• _Problem to work on_: Your answer should consist solely of the lines from the one with "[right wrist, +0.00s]" through the one with "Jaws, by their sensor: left", copied exactly, endpoints included.

## begin Stored data

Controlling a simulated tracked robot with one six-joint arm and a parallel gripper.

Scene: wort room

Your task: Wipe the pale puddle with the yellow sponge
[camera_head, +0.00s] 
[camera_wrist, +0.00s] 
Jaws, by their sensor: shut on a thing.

## end Stored data
## begin Stored data

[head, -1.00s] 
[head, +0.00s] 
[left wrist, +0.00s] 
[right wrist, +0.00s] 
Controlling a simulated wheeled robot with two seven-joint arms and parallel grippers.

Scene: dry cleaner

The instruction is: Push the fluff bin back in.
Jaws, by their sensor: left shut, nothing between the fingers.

## end Stored data

• _Written answer_:
[right wrist, +0.00s] 
Controlling a simulated wheeled robot with two seven-joint arms and parallel grippers.

Scene: dry cleaner

The instruction is: Push the fluff bin back in.
Jaws, by their sensor: left shut, nothing between the fingers.

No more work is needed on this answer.